Ending inventory is the amount of unsold goods or materials that a company has on hand at the end of a given accounting period, such as a month, quarter, or year. This inventory includes all the goods available for sale, from raw materials and work-in-progress to finished goods.

The calculation of ending inventory is important for both operational and financial reasons. From an operational perspective, it helps a business determine how much inventory to order for the next period, based on sales forecasts and desired inventory levels. From a financial perspective, it affects several key financial statements.

On the balance sheet, ending inventory is reported as a current asset. It also affects the calculation of cost of goods sold (COGS) on the income statement.
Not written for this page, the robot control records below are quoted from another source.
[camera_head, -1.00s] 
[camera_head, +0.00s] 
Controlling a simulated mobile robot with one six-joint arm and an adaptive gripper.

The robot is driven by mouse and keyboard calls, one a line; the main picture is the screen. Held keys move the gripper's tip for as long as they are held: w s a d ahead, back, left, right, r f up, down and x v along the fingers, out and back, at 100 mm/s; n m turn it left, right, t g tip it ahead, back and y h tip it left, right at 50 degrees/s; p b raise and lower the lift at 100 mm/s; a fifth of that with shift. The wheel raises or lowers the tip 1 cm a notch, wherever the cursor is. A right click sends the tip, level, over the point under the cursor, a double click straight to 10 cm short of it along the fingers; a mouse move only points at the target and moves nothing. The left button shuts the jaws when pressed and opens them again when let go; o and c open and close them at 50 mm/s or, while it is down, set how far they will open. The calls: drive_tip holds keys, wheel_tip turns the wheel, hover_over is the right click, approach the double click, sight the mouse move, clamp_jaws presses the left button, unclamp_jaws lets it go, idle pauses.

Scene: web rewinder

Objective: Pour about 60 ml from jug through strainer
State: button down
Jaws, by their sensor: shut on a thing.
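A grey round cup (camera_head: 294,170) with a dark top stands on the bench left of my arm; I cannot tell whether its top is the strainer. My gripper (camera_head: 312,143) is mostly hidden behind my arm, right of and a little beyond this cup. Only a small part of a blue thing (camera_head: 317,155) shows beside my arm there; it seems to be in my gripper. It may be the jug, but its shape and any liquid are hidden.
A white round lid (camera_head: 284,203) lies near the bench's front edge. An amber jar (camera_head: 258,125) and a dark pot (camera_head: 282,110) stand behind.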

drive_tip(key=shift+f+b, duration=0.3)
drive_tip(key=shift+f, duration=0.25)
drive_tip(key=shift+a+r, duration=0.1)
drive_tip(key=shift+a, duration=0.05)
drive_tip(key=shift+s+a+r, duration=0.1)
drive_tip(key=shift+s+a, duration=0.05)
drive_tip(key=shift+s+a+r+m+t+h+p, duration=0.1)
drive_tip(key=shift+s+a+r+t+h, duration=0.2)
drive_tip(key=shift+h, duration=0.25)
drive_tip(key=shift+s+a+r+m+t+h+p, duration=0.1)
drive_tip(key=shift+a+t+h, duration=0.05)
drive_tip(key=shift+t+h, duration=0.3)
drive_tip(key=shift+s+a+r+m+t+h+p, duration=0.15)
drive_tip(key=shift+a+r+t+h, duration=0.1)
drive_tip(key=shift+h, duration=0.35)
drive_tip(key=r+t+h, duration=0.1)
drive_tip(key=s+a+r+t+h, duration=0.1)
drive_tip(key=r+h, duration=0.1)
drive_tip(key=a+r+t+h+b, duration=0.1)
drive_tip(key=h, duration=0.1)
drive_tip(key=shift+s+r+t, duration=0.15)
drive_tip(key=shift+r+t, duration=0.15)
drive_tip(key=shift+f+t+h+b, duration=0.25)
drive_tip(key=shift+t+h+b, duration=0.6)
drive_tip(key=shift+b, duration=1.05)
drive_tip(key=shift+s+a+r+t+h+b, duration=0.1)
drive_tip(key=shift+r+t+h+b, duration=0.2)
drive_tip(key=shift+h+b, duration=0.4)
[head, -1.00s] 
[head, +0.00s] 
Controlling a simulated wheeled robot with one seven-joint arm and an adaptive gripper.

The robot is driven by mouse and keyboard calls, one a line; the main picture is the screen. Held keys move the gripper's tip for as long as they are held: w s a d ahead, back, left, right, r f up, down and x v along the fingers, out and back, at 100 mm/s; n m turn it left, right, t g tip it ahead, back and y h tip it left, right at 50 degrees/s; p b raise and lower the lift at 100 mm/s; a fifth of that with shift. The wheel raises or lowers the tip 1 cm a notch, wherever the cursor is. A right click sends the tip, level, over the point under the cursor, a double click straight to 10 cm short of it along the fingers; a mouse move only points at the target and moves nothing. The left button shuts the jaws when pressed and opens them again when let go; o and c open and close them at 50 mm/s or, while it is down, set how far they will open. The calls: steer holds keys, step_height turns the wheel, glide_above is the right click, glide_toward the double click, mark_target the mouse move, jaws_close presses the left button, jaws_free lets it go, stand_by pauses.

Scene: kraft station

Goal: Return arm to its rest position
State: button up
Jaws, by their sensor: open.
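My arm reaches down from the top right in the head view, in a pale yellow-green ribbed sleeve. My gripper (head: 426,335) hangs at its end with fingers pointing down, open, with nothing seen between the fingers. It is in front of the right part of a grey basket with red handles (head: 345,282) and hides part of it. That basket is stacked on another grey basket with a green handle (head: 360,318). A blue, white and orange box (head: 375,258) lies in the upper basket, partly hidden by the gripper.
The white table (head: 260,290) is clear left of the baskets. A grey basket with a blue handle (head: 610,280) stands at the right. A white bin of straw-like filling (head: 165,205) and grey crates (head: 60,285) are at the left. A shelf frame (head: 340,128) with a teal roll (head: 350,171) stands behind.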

COGS is calculated as:

Beginning Inventory + Purchases During the Period – Ending Inventory = COGS

Moreover, the calculation of ending inventory affects the company’s reported profitability, as a higher COGS (resulting from a lower ending inventory) will lower gross profit, assuming sales remain constant.

To calculate ending inventory, you use the following formula:

Beginning Inventory + Purchases During the Period – Cost of Goods Sold = Ending Inventory

It’s crucial to note that companies can use different inventory valuation methods (FIFO, LIFO, weighted average, etc.) which can result in different values for ending inventory, especially when prices are changing.

Example of Ending Inventory

Suppose a retail clothing store starts the year with a beginning inventory of $10,000 (the cost value of all clothes it has in stock at the beginning of the year). During the year, it purchases an additional $50,000 worth of clothing to sell.

Let’s say, based on its sales during the year, it calculates its cost of goods sold (COGS) to be $45,000.

Now we can calculate the ending inventory using the formula:

Beginning Inventory + Purchases During the Period – Cost of Goods Sold = Ending Inventory

Plugging in the numbers:

$10,000 (beginning inventory) + $50,000 (purchases) – $45,000 (COGS) = $15,000

Therefore, the clothing store’s ending inventory at the end of the year is valued at $15,000.

This means that the cost value of the clothes that the store has left unsold at the end of the year is $15,000. The store will carry this inventory into the next year, and it will become next year’s beginning inventory.

Remember, these calculations are based on the cost of inventory to the business (what they paid for the clothing), not the retail selling price. Also, different inventory valuation methods (like LIFO, FIFO, or weighted average) could result in different ending inventory values if the cost the store pays for clothing changes during the year.